Your debut has been released on Not Not Fun. Was it clear from the very beginning that you would release on that label?
It wasn’t clear. When they asked me in 2008 I said yes, but once I started accumulating my own money I thought I’d put it out myself, hoping not to be associated with absolutely anything, charge people from left field. This idea dwindled as my savings eventually were spent because the record took me longer than I expected to complete, and NNF was kind enough to keep their offer.
As I’m sending you these questions one day after Halloween, would you say that this time of the year is of particular interest for you (if one neglects the rather extreme commercial aspects)?

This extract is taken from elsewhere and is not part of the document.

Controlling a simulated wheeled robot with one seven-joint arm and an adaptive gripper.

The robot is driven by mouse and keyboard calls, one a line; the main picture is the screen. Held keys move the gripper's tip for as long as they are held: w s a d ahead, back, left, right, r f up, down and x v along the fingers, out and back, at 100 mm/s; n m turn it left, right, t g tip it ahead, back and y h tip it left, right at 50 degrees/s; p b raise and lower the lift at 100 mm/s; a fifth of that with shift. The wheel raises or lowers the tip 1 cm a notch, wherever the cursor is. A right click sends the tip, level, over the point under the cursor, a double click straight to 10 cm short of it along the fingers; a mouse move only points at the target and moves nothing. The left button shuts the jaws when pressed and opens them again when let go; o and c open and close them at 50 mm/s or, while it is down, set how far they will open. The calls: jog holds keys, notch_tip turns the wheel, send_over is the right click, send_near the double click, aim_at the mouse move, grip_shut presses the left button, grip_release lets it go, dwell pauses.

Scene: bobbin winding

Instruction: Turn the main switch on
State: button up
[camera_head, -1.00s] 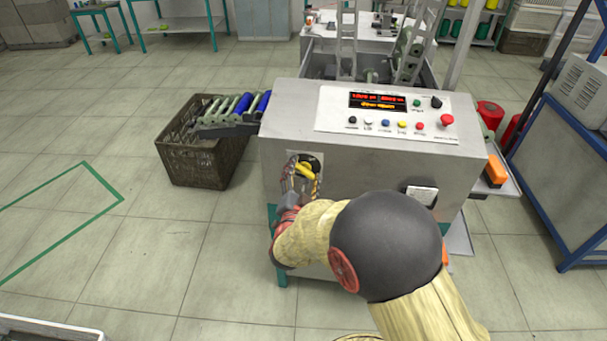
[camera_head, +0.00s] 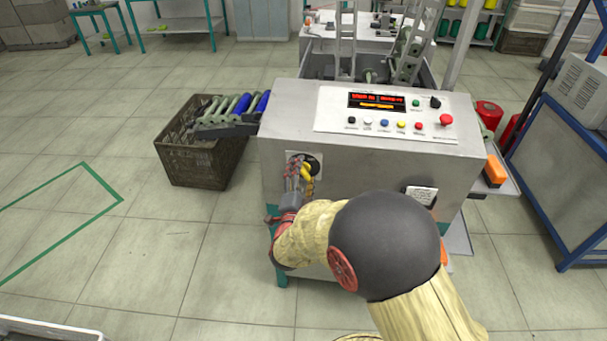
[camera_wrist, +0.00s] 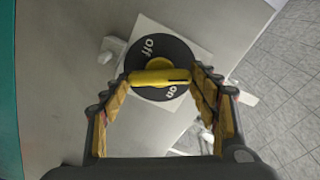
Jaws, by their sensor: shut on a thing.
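The main switch is a yellow handle on a black round disc (camera_wrist: 172,51) with white "off" and "on" marks, set in a pale square plate on the machine's front. In the wrist view the yellow handle (camera_wrist: 158,77) lies nearly level across the lower disc, with "off" above it and "on" just below its right end. My gripper (camera_wrist: 162,75) is shut on the handle, one finger at each end. In the head view my gripper (camera_head: 298,174) is at the switch (camera_head: 307,171), partly covering it; the yellow handle slants steeply there.
The machine's top panel (camera_head: 385,137) carries a red display, several coloured buttons and a red knob. A brown crate (camera_head: 200,163) stands left of the machine, under a rack of rollers (camera_head: 232,113). A blue-framed cart (camera_head: 568,165) stands at right.

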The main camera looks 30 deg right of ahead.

And now it’s after Thanksgiving! But yes, Halloween is most definitely my favorite holiday. I love any celebration during the fall, the smells and the atmosphere are so shadowy and crisp. Lots of smokey smells, leaves burning. I also have expressed myself through the years with elaborate costumes, and enjoy the creative license people take when they can be something or somebody else. I think a lot of people look better in costume. I also love having an excuse to exercise spookiness in the context where everybody else is, one of the only holidays where death is acknowledged and playfully incorporated into festivities.
Finally, is there anything you would have liked to have been asked (or not asked)?
I love talking about gender politics, and other issues of modernity and its affects on our minds and culture. There are a lot of ties between our culture and other ancient cultures, and I wish more people, disturbed by the overwhelming factors of globalization, would look back into these times for answers. There’s nothing new under the sun.